Task to carry out → Output exactly the lines between the line that contains "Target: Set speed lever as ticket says" and the last line of the material, counting both.
____________________
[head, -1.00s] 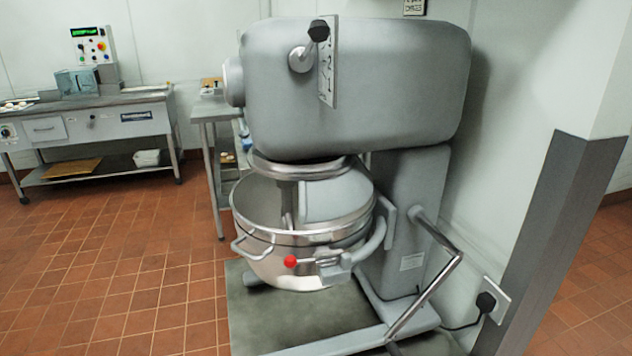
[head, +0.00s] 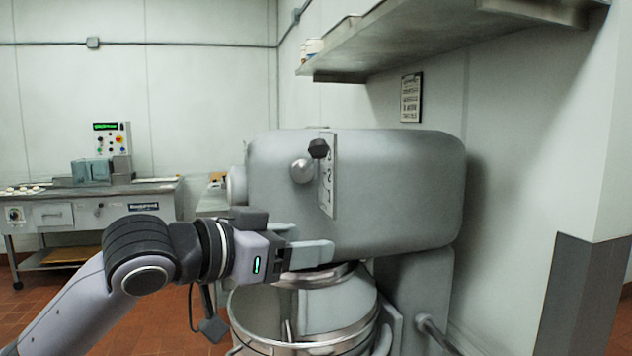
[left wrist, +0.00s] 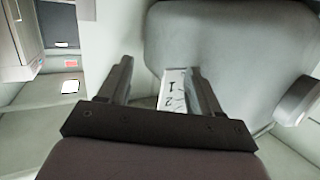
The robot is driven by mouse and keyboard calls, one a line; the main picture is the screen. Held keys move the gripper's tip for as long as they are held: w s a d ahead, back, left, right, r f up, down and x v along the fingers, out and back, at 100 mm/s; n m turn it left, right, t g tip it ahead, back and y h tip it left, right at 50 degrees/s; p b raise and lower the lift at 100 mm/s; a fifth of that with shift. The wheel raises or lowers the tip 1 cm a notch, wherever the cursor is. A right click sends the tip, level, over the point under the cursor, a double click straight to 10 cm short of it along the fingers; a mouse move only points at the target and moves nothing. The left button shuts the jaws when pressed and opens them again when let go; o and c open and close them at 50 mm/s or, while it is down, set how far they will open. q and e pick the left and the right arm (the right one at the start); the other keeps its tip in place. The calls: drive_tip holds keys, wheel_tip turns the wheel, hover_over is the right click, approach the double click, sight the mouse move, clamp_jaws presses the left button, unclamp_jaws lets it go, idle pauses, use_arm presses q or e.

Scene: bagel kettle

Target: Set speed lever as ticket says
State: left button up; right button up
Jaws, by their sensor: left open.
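The speed lever has a black knob (head: 318,149) and a round grey hub (head: 302,171) on the side of the grey mixer head (head: 400,190). Its knob is near the top of a white number plate (head: 328,190), above the 2 and the 1. My left gripper (head: 312,250) is open and empty, below the plate and in front of the lower mixer head. In the left wrist view the plate (left wrist: 172,88) shows between the open fingers (left wrist: 159,67), partly hidden by one finger. The knob cannot be made out there. No ticket can be read.
A steel bowl (head: 250,310) sits under the mixer head. A framed notice (head: 411,97) hangs on the wall, too small to read. A shelf (head: 400,45) juts out above. A worktable (head: 75,210) with a control box stands at the back left.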

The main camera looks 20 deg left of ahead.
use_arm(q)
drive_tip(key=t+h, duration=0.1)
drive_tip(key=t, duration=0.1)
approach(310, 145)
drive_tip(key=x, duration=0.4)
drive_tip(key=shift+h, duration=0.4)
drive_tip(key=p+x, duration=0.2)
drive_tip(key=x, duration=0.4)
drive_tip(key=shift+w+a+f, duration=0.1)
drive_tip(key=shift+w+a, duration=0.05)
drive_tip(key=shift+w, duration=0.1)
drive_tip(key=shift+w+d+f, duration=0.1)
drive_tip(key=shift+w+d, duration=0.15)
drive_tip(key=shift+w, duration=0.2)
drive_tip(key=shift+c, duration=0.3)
____________________
Response for this exercise →
Target: Set speed lever as ticket says
State: left button up; right button up
Jaws, by their sensor: left open.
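The speed lever has a black knob (head: 318,149) and a round grey hub (head: 302,171) on the side of the grey mixer head (head: 400,190). Its knob is near the top of a white number plate (head: 328,190), above the 2 and the 1. My left gripper (head: 312,250) is open and empty, below the plate and in front of the lower mixer head. In the left wrist view the plate (left wrist: 172,88) shows between the open fingers (left wrist: 159,67), partly hidden by one finger. The knob cannot be made out there. No ticket can be read.
A steel bowl (head: 250,310) sits under the mixer head. A framed notice (head: 411,97) hangs on the wall, too small to read. A shelf (head: 400,45) juts out above. A worktable (head: 75,210) with a control box stands at the back left.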

The main camera looks 20 deg left of ahead.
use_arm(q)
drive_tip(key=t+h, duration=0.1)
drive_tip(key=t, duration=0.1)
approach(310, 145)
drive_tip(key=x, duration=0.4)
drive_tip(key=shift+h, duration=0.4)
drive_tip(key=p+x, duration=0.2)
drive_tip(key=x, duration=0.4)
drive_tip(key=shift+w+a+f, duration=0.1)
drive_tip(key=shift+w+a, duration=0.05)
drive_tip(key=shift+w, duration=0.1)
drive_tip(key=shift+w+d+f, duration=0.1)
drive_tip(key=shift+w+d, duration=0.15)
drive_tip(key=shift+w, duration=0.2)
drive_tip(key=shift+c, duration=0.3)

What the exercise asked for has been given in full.